* _SUPPLIED DATA_
* * * *
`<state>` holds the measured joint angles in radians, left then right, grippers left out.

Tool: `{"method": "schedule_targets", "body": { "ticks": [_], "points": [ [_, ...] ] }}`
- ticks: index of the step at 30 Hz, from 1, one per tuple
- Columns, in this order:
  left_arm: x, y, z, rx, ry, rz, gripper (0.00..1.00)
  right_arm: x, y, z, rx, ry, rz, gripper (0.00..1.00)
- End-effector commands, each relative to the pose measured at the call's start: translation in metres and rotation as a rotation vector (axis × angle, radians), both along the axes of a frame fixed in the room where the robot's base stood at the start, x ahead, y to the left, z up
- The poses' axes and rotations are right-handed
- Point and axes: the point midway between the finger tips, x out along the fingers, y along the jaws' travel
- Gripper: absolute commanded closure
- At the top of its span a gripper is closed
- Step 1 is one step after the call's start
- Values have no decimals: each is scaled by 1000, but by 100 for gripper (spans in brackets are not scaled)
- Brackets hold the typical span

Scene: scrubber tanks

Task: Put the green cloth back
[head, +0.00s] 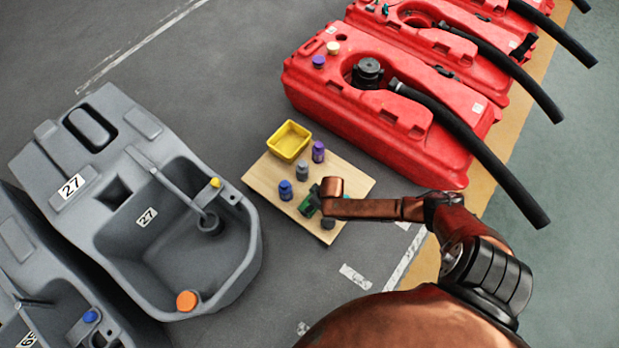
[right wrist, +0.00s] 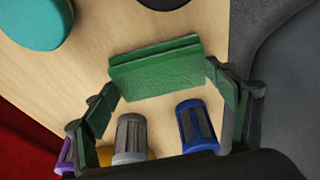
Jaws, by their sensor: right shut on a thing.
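My right gripper (head: 312,202) is low over the wooden board (head: 350,176), near its front right part. In the right wrist view, my right gripper (right wrist: 158,84) is shut on the green cloth (right wrist: 155,68), a folded flat slab that spans between its green-padded fingers. The board's pale surface shows behind the cloth. I cannot tell whether the cloth touches the board. In the head view, the arm and gripper hide most of the cloth, and the green there cannot be told apart from the finger pads. My left gripper is not in view.
On the board stand a yellow bin (head: 289,141), a purple bottle (head: 318,152), a grey one (head: 302,171), a blue one (head: 286,190) and a dark round item (head: 328,223). Grey tank 27 (head: 240,235) is left; a red tank (head: 380,120) with a black hose is behind right.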

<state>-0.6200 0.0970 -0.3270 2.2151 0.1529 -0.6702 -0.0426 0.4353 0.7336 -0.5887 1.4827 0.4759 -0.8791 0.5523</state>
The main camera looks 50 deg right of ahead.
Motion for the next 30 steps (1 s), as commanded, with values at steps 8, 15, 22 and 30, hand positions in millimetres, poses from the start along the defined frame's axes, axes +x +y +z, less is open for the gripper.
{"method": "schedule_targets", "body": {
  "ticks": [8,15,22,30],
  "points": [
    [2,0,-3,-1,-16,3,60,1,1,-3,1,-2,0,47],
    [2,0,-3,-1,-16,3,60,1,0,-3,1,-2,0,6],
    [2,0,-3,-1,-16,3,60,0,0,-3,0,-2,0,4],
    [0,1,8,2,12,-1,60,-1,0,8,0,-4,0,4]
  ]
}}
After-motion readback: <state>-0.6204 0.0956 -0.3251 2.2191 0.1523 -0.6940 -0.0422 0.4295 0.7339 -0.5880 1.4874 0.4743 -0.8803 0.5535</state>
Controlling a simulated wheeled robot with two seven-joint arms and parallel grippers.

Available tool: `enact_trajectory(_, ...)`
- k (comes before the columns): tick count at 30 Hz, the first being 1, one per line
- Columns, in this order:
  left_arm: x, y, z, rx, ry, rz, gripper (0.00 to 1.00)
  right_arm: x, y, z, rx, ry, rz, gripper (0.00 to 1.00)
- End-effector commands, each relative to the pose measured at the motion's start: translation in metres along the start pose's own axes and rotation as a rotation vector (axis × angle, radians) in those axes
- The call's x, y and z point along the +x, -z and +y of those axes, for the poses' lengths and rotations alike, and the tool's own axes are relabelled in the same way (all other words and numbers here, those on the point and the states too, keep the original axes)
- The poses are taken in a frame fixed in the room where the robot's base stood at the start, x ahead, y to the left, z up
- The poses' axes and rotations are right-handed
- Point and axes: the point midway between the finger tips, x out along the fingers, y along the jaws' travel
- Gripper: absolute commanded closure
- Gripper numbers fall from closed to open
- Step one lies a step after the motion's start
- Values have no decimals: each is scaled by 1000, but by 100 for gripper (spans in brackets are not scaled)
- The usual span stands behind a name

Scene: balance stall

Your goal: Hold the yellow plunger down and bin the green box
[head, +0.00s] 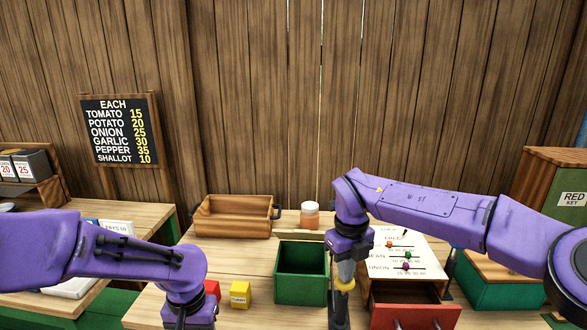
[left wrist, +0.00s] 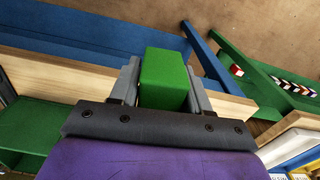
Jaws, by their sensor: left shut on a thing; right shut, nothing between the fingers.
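The green box (left wrist: 165,80) is between the two grey fingers of my left gripper (left wrist: 166,82) in the left wrist view, which is shut on it. In the head view the left gripper and the green box are out of sight below the bottom edge. My right gripper (head: 340,312) points down at the front of the table, shut and empty. A yellow part (head: 345,284), perhaps the yellow plunger, shows at the right gripper and is mostly hidden by it; I cannot tell whether it is pressed down. An open green bin (head: 302,290) stands just left of the right gripper.
A yellow cube (head: 240,294) and a red cube (head: 212,289) stand left of the bin. A red drawer (head: 415,316) is open at right, below a white slider board (head: 425,250).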

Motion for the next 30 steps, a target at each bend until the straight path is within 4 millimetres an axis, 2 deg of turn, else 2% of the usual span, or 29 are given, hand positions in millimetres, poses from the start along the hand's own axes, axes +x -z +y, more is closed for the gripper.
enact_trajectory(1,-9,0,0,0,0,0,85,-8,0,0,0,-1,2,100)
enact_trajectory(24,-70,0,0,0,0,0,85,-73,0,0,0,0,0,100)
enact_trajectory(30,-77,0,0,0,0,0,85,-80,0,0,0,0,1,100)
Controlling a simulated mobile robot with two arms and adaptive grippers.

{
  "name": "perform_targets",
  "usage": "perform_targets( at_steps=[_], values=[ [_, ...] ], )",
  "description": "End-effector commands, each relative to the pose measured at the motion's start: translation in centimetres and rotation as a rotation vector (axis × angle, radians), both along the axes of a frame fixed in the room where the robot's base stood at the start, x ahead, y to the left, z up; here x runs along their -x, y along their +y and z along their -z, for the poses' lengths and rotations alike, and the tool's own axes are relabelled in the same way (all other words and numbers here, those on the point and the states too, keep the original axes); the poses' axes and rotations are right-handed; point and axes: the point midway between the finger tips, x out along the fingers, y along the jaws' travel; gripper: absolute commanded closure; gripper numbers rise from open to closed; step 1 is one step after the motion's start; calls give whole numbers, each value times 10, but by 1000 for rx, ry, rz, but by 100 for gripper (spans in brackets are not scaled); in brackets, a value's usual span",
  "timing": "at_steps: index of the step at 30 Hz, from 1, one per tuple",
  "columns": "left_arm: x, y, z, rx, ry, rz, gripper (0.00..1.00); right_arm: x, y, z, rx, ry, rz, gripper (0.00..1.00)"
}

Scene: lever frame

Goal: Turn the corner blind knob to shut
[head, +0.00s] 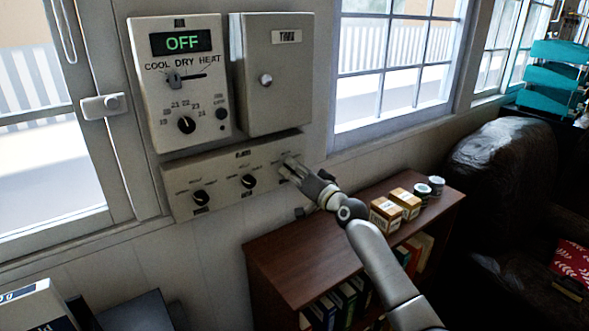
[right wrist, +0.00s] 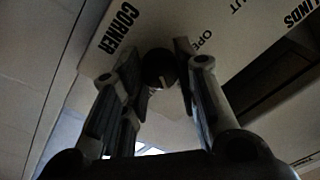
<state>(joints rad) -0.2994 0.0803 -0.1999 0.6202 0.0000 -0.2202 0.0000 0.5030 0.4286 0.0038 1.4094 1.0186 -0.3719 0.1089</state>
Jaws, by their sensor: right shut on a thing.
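The cream blinds panel (head: 222,194) is on the wall under the thermostat, with black knobs in a row. My right gripper (head: 290,168) reaches its right end and hides the knob there in the head view. In the right wrist view the corner blind knob (right wrist: 160,68), dark and round with a light mark, sits between the two fingertips, near the printed word CORNER. My right gripper is shut on this knob. The knob's exact pointing direction is hard to read in the dark. My left gripper is not in view.
The left knob (head: 201,198) and middle knob (head: 248,181) are uncovered. Above hang a thermostat (head: 160,115) reading OFF and a closed wall box (head: 290,95). A brown bookshelf (head: 290,253) with small boxes (head: 385,215) and tins stands below right, under my right arm.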

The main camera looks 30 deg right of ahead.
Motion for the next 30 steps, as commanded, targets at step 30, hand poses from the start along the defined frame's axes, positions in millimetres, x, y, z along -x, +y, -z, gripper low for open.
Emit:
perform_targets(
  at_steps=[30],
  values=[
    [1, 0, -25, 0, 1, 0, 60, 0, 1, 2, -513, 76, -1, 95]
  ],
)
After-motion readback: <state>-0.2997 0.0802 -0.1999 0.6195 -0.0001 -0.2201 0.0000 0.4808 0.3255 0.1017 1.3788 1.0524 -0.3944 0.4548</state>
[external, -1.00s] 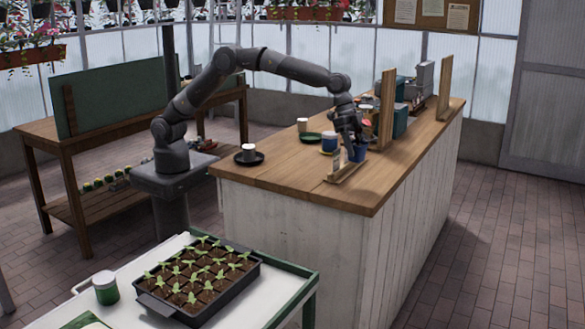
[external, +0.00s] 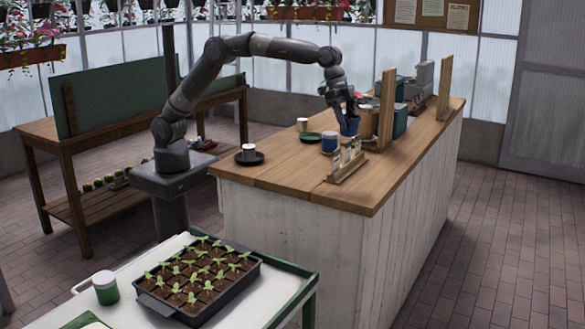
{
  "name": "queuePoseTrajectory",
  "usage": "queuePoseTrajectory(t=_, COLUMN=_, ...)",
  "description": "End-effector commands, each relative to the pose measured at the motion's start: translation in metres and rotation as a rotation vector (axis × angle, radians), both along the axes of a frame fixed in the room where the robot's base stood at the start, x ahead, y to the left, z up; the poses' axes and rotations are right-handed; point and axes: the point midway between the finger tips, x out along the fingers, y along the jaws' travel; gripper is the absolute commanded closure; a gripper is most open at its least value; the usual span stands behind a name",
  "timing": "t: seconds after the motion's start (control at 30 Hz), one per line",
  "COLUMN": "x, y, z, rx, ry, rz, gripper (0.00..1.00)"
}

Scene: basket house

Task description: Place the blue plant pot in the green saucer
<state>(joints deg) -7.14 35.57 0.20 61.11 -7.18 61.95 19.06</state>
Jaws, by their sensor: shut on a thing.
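My gripper (external: 346,112) is shut on a blue plant pot (external: 350,127) and holds it above the wooden counter. The fingers hide part of the pot. The green saucer (external: 308,138) lies flat on the counter to the left of the held pot, and nothing shows in it. My gripper is up and to the right of the saucer.
A blue container with a light top (external: 329,144) stands between saucer and rack. A small wooden rack (external: 348,166) is at the front. A white cup sits on a dark saucer (external: 249,159). Another pale cup (external: 302,124) stands behind the green saucer. Upright wooden boards (external: 387,105) stand right.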

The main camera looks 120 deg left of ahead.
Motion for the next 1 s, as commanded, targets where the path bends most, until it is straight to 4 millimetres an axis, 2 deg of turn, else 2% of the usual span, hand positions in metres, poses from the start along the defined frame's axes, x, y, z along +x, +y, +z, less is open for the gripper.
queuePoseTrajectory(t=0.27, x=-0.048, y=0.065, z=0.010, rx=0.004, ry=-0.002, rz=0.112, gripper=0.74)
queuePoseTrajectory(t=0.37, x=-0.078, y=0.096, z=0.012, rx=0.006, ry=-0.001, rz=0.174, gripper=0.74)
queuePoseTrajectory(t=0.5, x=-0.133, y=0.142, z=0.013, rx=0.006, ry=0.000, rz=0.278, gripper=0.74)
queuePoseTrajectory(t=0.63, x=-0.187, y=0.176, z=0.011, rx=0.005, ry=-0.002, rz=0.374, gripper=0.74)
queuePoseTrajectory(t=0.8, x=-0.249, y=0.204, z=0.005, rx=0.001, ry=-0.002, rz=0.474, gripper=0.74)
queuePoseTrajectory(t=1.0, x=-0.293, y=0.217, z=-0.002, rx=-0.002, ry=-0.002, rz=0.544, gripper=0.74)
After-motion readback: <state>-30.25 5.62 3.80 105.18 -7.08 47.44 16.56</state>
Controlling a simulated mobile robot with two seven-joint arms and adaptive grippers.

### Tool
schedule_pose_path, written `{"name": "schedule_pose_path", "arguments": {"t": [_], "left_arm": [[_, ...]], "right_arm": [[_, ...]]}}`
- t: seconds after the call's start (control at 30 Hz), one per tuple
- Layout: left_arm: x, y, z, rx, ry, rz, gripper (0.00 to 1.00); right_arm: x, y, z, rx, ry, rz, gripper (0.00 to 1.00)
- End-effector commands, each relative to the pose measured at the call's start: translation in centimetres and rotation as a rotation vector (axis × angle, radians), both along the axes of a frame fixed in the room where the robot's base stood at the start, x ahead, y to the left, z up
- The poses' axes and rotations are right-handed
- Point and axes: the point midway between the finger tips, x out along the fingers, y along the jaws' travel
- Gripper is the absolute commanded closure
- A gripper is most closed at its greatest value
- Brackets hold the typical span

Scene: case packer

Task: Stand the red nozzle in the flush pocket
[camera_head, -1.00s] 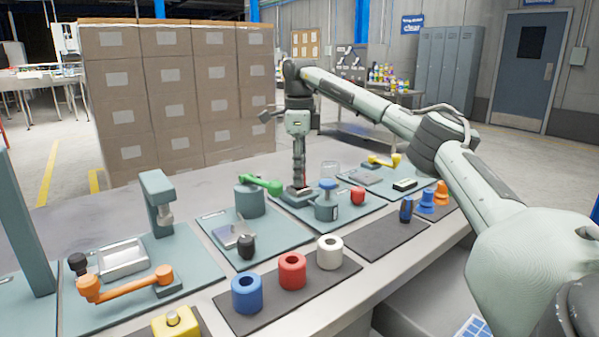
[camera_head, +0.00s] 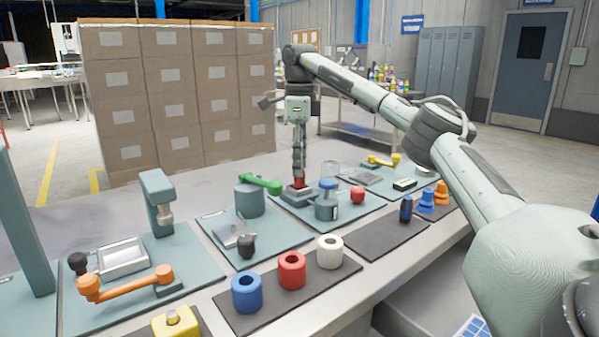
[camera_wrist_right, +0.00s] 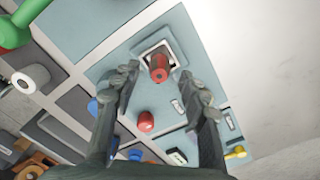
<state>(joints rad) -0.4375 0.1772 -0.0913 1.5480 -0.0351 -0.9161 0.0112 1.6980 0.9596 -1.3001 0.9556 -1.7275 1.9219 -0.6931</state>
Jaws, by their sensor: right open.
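The red nozzle (camera_head: 299,183) stands in the flush pocket (camera_head: 290,193), a grey square block with an opening on a teal plate. In the right wrist view the nozzle (camera_wrist_right: 159,68) appears upright inside the pale-rimmed pocket (camera_wrist_right: 172,50); whether it is fully seated I cannot tell. My right gripper (camera_head: 299,175) points down just above the nozzle. In the wrist view its two fingers (camera_wrist_right: 158,76) are spread apart on either side of the nozzle, with gaps visible. My left gripper is out of view.
A blue-topped grey cylinder (camera_head: 327,203) and a red knob (camera_head: 358,195) stand close on the same plate. A green handle (camera_head: 261,184) on a grey post is to the left. Blue, red and white rings (camera_head: 329,252) stand on a dark mat in front.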

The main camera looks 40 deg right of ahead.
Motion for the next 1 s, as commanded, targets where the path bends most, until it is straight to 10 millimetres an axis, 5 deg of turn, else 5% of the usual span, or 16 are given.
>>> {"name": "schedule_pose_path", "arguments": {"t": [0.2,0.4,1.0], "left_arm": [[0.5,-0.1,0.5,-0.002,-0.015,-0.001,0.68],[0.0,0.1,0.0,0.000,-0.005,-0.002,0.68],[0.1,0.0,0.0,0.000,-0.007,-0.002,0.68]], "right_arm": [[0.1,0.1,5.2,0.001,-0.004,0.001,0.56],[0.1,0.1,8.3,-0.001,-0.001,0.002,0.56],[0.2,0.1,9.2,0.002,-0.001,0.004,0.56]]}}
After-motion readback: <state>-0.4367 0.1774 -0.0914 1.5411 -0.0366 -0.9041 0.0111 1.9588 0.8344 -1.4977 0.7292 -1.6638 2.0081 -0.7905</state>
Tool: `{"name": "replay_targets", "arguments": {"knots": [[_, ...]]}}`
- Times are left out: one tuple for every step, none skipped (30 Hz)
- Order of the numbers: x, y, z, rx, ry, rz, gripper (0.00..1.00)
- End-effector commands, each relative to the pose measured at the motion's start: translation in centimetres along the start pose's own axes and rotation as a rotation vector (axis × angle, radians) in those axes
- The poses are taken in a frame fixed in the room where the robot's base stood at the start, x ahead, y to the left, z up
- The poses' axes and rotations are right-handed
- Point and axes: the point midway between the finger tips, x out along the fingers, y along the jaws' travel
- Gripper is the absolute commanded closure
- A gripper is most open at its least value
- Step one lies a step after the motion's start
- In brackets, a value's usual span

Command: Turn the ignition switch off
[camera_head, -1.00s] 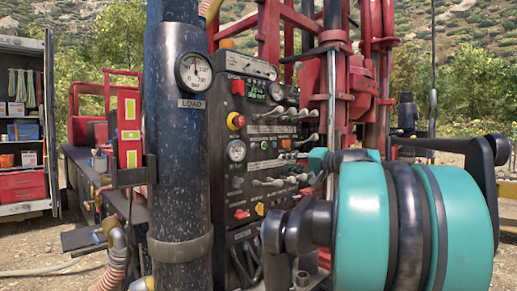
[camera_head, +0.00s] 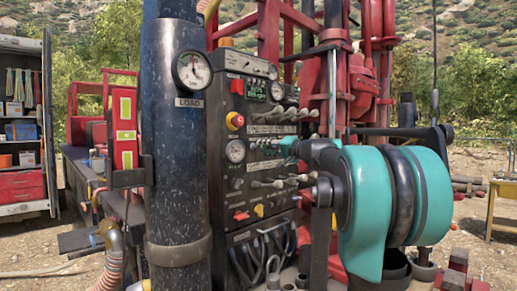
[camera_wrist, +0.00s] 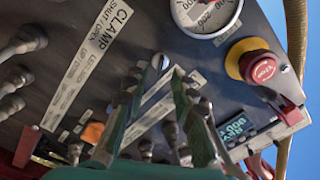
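Contact with the panel is not clear. No label reading ignition is legible.
The post (camera_head: 178,140) blocks the left side. Red rig pipes (camera_head: 340,85) stand behind my arm.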

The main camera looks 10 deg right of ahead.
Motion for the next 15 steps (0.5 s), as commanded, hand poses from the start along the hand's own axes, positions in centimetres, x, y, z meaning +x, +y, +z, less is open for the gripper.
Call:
* * * *
Exact duplication is required for the lines above, from the line that contains "The main camera looks 40 deg right of ahead." to the line that contains "- A gripper is most open at its least value", inclusive; omit all others.

The main camera looks 40 deg right of ahead.
Motion for the next 1 s, as commanded, targets where the path bends most, until it is straight to 10 millimetres an axis, 5 deg of turn, else 5% of the usual span, or 16 are given.
>>> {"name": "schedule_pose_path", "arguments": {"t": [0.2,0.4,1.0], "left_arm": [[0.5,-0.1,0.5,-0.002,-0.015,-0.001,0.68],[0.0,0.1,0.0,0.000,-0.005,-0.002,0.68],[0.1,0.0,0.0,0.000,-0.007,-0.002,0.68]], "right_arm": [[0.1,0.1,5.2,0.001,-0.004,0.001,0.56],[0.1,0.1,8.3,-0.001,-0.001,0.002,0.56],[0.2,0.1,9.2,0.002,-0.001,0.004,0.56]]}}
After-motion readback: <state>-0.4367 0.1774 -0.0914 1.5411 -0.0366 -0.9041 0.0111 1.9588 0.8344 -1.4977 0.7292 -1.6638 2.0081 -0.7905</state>
Tool: `{"name": "replay_targets", "arguments": {"knots": [[_, ...]]}}`
- Times are left out: one tuple for every step, none skipped (30 Hz)
- Order of the numbers: x, y, z, rx, ry, rz, gripper (0.00..1.00)
- End-effector commands, each relative to the pose measured at the motion's start: translation in centimetres along the start pose's own axes and rotation as a rotation vector (axis × angle, radians) in those axes
- The poses are taken in a frame fixed in the room where the robot's base stood at the start, x ahead, y to the left, z up
- The poses' axes and rotations are right-handed
- Point and axes: the point midway between the finger tips, x out along the fingers, y along the jaws' travel
- Gripper is the absolute commanded closure
- A gripper is most open at its least value

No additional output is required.